As the evening unfolds, it turns out they all share responsibility for driving Eva to desperation. Arthur fired her after she led a strike at his mill. Gerald made her his kept mistress — and then dumped her when he had to move out of his friend’s empty house. Sheila got her fired from her job in a department store because she was jealous of her beauty. The youngest son, Eric Birling (Jackson Purdy), raped her and continued to use her sexually and got her pregnant. Eva went to the Brumley Women's Charity for help, but the uncharitable Mrs. Sybil Birling (Brooke Turner) was in charge. Sybil refused Eva any help — because she wasn’t one of the “deserving” poor.
Ultimately, they all helped to kill her.
The Inspector drives this point home with his final words …
“We are responsible for each other. And I tell you that the time will soon come when, if men will not learn that lesson, then they well be taught it in fire and bloody and anguish.”
With that, he’s gone.
Eric and Sheila repent — though Sheila returns Eric’s ring. The rest of the Birling brood is more concerned with impending scandal. The whole affair seems so unreal — and maybe it isn’t. The so-called “Inspector” never actually said he was a police inspector. But he seemed to know everything about everyone and immediately launched into his rude questions. They all felt intimidated and didn’t think to ask him for identification. Could the whole thing be a hoax? Arthur calls the infirmary to find out. No young woman’s suicide has been reported. They all breathe a sigh of relief.

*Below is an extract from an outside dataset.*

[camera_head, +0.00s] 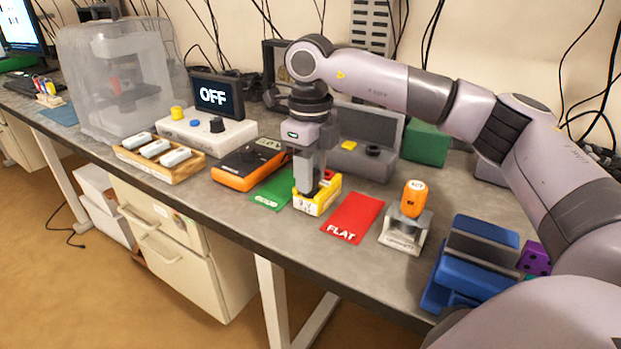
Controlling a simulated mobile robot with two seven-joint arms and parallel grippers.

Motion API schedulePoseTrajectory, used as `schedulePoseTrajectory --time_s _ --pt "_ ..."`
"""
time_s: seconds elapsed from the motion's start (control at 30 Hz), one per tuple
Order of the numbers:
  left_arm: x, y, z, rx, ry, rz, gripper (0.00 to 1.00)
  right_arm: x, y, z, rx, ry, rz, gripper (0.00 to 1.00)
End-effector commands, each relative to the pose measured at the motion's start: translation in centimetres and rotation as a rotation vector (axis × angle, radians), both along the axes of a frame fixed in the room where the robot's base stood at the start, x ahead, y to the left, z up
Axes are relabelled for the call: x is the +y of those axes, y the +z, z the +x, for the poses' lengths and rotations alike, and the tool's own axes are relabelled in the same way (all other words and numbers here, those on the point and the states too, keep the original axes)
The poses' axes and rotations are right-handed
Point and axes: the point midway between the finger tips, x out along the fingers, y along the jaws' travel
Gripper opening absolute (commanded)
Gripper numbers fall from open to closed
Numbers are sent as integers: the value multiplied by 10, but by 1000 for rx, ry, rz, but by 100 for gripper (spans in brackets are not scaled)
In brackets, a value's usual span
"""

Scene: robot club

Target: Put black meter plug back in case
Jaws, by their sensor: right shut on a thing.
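My right gripper (305,188) points straight down at the yellow block (318,205), which has lettering on its front. Its fingers are shut on a small thing that they almost wholly hide; it seems to be the black meter plug. A red piece (328,175) shows on the block just right of the fingers. The open grey case (385,168) stands behind, with a small yellow piece (348,145) and a round black piece (373,150) in it. The orange and black meter (248,168) lies left of the block. My left gripper is not in view.
A green mat (272,192) and a red FLAT mat (352,217) flank the block. An orange-topped piece (413,198) on a grey stand is to the right, near a blue holder (470,265).

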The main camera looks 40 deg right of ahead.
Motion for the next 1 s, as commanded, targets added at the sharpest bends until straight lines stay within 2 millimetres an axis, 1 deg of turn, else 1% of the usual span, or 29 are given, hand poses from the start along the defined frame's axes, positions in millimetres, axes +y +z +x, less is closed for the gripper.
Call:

No such luck. The phone rings again. This time, it’s a real police inspector.
Kirstin Franklin directs Priestley’s drawing room tragedy with a multilayered approach. It’s a talky play — but the thoughts going through the characters’ heads are what matters. Sheila and Eric are the only two with any conscience. They’re appalled that nobody else has the slightest guilt and are just trying to weasel out of responsibility.

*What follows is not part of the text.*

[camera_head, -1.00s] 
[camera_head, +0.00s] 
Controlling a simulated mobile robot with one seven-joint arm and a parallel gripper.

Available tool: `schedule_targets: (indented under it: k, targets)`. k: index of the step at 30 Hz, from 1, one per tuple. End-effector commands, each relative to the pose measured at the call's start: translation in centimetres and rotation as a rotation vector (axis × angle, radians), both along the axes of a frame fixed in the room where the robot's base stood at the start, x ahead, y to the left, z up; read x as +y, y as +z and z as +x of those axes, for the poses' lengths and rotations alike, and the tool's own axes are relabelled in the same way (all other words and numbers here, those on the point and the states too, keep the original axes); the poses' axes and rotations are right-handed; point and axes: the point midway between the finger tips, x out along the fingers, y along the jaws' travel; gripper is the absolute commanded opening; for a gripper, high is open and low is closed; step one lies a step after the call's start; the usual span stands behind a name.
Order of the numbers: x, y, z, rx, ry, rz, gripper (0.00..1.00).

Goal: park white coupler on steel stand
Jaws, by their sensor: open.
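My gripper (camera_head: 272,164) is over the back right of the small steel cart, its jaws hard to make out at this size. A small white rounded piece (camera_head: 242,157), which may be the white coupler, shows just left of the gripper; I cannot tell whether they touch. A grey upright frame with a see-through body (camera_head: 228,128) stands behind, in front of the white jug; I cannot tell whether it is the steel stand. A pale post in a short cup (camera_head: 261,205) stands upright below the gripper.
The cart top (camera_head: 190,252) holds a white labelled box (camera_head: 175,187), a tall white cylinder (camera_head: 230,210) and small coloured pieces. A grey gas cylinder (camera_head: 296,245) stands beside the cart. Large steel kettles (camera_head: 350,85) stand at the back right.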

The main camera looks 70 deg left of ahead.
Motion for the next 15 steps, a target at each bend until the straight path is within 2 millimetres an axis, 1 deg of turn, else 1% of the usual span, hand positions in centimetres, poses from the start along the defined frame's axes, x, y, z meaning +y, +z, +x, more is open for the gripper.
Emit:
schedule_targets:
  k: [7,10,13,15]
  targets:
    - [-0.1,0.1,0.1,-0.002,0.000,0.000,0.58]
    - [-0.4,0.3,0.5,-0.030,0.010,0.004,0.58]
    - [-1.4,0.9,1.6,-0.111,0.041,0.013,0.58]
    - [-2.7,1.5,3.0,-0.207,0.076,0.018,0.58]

Chris McVicker’s lighting and set design smartly evokes the conspicuous consumption of the Edwardian era’s elite. April Andrew Carswell’s overstuffed, bulky costumes are more like armor — and a wearable display of wealth. Alex Pinchin’s sound design adds to the nightmarish quality of Priestley’s parable.
There’s a hint of magical realism to this play. The otherworldly “Inspector Goole” is ghoulish indeed. He’s a close cousin to the “Spirit of Christmas Yet to Come” from Charles Dickens’ “A Christmas Carol.”
The news he brings from the future isn’t good.